Stored data:
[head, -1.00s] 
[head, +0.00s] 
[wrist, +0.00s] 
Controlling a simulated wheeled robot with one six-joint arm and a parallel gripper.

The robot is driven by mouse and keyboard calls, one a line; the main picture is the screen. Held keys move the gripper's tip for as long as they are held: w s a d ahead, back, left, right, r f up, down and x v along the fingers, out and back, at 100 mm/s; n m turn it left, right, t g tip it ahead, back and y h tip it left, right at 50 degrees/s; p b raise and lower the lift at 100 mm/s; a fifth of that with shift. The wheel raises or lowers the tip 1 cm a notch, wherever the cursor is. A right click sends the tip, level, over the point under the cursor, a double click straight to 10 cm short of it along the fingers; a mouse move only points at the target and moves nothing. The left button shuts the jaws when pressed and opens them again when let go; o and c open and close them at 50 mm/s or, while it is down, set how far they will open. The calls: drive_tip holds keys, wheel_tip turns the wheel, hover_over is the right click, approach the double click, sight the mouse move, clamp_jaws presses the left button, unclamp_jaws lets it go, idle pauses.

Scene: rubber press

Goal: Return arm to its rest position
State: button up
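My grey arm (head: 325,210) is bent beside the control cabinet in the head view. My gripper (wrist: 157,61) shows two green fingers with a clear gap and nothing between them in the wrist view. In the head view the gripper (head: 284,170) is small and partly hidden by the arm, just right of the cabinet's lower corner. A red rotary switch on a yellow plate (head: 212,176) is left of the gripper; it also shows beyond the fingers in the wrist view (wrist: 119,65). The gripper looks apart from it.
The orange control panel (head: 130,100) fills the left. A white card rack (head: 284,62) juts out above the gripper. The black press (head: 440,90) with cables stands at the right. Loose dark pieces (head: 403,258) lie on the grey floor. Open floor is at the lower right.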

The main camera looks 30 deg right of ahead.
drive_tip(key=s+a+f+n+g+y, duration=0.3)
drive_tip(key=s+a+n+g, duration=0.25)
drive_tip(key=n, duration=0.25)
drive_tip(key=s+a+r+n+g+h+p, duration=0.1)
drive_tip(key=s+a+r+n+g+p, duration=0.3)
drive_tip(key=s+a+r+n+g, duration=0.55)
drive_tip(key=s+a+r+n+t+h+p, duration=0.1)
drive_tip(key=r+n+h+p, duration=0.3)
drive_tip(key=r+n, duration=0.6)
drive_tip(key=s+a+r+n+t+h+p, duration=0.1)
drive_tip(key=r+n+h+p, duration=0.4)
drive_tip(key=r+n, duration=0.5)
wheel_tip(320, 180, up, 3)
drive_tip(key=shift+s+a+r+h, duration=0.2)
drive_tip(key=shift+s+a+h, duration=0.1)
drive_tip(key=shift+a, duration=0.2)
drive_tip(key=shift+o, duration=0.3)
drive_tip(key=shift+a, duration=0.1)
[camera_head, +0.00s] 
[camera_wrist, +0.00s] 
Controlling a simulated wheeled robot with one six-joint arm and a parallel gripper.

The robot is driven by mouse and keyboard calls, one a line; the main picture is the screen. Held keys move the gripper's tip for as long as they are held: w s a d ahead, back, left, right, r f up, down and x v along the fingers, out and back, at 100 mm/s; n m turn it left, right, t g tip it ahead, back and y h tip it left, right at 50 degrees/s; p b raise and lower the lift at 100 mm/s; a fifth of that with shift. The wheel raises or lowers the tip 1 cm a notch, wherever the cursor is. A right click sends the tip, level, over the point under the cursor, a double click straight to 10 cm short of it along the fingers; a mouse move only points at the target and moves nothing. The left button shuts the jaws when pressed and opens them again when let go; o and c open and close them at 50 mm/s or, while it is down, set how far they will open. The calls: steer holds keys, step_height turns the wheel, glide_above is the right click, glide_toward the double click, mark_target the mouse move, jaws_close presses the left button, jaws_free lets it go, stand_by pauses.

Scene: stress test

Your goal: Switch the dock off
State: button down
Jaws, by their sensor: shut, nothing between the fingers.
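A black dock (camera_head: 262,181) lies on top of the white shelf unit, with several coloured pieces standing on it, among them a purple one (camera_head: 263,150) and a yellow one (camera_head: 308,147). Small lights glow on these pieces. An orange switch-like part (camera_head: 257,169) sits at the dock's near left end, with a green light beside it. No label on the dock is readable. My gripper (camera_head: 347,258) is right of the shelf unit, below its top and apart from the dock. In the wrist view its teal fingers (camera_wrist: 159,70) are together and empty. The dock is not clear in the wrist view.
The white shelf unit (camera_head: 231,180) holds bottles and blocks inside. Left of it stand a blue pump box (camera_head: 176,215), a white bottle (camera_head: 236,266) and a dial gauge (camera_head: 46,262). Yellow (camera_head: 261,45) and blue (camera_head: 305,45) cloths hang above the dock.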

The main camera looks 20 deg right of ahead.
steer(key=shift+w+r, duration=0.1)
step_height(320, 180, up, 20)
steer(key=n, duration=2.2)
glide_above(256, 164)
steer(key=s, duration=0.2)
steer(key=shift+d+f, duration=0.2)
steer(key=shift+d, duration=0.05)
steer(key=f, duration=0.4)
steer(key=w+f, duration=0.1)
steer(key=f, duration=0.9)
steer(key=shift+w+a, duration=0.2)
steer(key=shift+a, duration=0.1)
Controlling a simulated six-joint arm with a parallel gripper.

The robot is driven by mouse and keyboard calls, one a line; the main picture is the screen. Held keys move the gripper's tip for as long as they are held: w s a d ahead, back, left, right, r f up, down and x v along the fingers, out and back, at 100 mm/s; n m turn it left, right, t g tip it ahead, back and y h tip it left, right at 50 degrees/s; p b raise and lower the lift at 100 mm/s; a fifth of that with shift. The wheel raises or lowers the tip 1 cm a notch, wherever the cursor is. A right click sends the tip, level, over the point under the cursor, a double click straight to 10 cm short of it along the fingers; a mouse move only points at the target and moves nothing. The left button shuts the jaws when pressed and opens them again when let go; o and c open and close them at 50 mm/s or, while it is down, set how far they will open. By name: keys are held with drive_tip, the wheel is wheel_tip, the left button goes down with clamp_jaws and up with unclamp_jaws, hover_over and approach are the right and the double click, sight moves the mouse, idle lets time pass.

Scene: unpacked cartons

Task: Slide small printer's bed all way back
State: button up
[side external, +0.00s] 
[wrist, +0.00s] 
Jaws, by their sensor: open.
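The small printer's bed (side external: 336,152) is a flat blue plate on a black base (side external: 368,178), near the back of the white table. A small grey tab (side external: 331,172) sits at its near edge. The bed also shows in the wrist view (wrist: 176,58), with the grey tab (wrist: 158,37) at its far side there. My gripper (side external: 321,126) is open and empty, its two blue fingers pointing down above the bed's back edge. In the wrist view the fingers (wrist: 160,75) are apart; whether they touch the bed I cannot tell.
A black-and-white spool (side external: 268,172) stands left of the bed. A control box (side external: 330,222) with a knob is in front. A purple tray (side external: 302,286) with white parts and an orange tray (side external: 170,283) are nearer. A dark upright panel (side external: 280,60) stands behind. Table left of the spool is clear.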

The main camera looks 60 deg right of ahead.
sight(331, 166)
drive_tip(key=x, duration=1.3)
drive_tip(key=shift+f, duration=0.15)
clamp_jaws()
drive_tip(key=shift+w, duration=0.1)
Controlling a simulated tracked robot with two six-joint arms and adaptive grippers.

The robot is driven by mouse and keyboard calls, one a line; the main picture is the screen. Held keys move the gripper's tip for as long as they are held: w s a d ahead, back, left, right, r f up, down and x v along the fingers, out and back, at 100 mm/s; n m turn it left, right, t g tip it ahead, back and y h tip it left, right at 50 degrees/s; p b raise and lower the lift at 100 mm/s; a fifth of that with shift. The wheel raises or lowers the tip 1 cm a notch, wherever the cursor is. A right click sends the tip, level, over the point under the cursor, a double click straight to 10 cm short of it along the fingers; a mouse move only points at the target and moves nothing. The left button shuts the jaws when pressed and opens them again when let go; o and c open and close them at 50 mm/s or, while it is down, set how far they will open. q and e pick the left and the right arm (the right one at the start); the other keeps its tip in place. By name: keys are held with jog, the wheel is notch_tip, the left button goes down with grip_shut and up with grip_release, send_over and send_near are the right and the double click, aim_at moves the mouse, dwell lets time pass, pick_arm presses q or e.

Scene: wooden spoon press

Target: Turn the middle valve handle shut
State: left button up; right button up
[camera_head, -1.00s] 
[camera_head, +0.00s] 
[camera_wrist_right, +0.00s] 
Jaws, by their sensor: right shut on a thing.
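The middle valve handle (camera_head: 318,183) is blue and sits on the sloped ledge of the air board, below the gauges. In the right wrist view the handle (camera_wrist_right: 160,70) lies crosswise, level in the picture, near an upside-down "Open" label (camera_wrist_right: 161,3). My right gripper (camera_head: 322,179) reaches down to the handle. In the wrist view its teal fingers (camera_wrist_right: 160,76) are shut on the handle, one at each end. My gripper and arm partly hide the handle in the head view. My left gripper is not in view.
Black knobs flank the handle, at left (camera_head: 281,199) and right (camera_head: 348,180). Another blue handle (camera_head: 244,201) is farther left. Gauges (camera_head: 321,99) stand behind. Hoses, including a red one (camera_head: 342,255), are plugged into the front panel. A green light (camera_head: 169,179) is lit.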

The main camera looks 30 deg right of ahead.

Problem to work on: Using the listing above, work out how many of its lines include "joint", and give only the result.

Result of the exercise: 4